== EXCERPTED RECORDS ==
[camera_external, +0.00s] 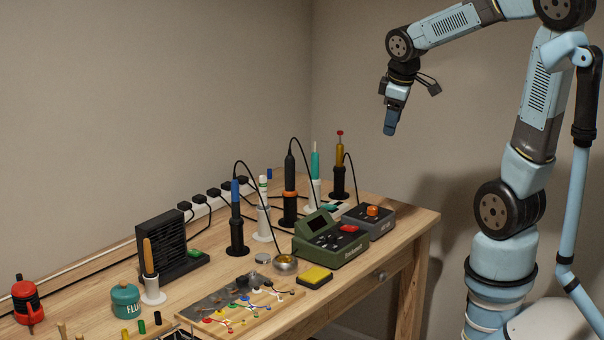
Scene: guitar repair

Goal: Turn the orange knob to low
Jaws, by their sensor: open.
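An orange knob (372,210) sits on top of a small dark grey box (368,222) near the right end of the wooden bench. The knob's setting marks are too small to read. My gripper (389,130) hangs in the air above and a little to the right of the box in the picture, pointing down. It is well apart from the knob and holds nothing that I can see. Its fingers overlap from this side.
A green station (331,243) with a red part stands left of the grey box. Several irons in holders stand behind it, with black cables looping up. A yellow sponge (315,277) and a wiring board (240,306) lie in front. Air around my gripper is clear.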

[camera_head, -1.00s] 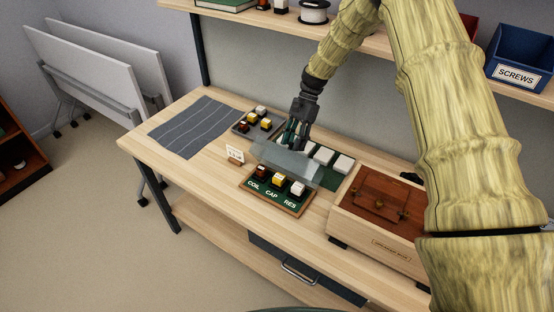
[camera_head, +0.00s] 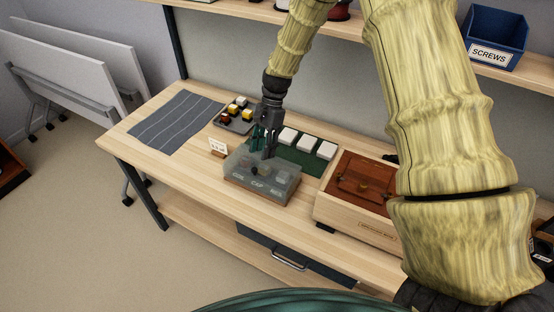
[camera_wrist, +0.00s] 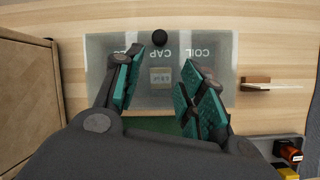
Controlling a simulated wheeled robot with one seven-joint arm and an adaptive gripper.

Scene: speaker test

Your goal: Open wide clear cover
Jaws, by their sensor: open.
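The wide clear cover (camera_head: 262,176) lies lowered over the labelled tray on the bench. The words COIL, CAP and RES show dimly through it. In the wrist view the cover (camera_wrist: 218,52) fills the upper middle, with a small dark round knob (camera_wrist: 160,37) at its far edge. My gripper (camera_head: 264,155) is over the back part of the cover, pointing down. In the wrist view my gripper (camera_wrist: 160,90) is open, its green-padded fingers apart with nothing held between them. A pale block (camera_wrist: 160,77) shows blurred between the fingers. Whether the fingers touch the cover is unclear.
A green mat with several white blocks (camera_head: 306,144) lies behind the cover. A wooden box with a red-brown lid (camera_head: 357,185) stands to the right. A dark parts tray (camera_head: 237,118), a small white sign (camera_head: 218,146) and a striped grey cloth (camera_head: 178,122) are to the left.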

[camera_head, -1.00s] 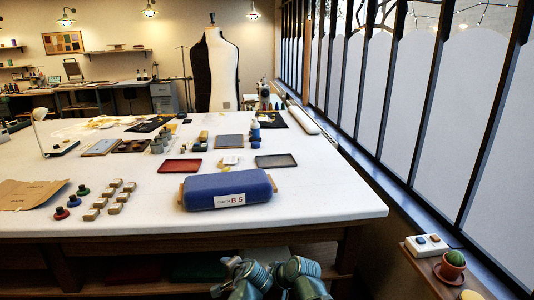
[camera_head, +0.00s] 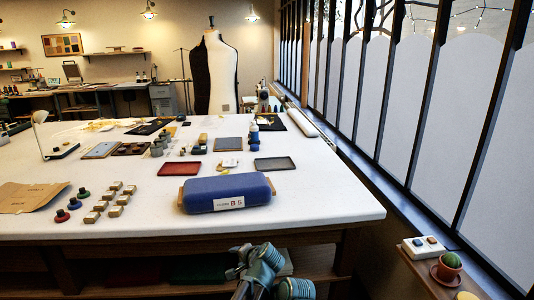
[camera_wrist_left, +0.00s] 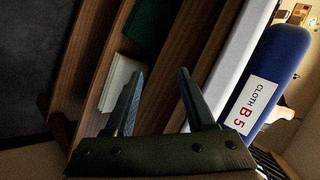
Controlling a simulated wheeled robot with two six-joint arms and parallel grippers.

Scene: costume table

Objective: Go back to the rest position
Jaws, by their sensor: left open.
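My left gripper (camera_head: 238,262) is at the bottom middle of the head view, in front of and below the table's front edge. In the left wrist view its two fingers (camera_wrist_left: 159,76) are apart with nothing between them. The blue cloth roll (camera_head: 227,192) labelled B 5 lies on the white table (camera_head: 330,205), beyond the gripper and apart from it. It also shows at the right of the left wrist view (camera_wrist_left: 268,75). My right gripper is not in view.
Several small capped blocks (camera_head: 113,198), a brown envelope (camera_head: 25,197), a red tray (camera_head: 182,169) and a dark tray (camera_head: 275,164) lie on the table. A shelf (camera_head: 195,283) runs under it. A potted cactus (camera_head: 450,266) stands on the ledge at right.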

== DIRECTIONS ==
Every line of the material is to be quoted exactly, with no pictures carried over.

== OUTPUT FOR THIS TASK ==
[camera_external, +0.00s] 
Scene: guitar repair

Goal: Turn the orange knob to low
Jaws, by their sensor: open.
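An orange knob (372,210) sits on top of a small dark grey box (368,222) near the right end of the wooden bench. The knob's setting marks are too small to read. My gripper (389,130) hangs in the air above and a little to the right of the box in the picture, pointing down. It is well apart from the knob and holds nothing that I can see. Its fingers overlap from this side.
A green station (331,243) with a red part stands left of the grey box. Several irons in holders stand behind it, with black cables looping up. A yellow sponge (315,277) and a wiring board (240,306) lie in front. Air around my gripper is clear.

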[camera_head, -1.00s] 
[camera_head, +0.00s] 
[camera_wrist, +0.00s] 
Controlling a simulated wheeled robot with one seven-joint arm and an adaptive gripper.

Scene: speaker test

Your goal: Open wide clear cover
Jaws, by their sensor: open.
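The wide clear cover (camera_head: 262,176) lies lowered over the labelled tray on the bench. The words COIL, CAP and RES show dimly through it. In the wrist view the cover (camera_wrist: 218,52) fills the upper middle, with a small dark round knob (camera_wrist: 160,37) at its far edge. My gripper (camera_head: 264,155) is over the back part of the cover, pointing down. In the wrist view my gripper (camera_wrist: 160,90) is open, its green-padded fingers apart with nothing held between them. A pale block (camera_wrist: 160,77) shows blurred between the fingers. Whether the fingers touch the cover is unclear.
A green mat with several white blocks (camera_head: 306,144) lies behind the cover. A wooden box with a red-brown lid (camera_head: 357,185) stands to the right. A dark parts tray (camera_head: 237,118), a small white sign (camera_head: 218,146) and a striped grey cloth (camera_head: 178,122) are to the left.

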[camera_head, -1.00s] 
[camera_head, +0.00s] 
[camera_wrist_left, +0.00s] 
Controlling a simulated wheeled robot with two six-joint arms and parallel grippers.

Scene: costume table

Objective: Go back to the rest position
Jaws, by their sensor: left open.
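My left gripper (camera_head: 238,262) is at the bottom middle of the head view, in front of and below the table's front edge. In the left wrist view its two fingers (camera_wrist_left: 159,76) are apart with nothing between them. The blue cloth roll (camera_head: 227,192) labelled B 5 lies on the white table (camera_head: 330,205), beyond the gripper and apart from it. It also shows at the right of the left wrist view (camera_wrist_left: 268,75). My right gripper is not in view.
Several small capped blocks (camera_head: 113,198), a brown envelope (camera_head: 25,197), a red tray (camera_head: 182,169) and a dark tray (camera_head: 275,164) lie on the table. A shelf (camera_head: 195,283) runs under it. A potted cactus (camera_head: 450,266) stands on the ledge at right.

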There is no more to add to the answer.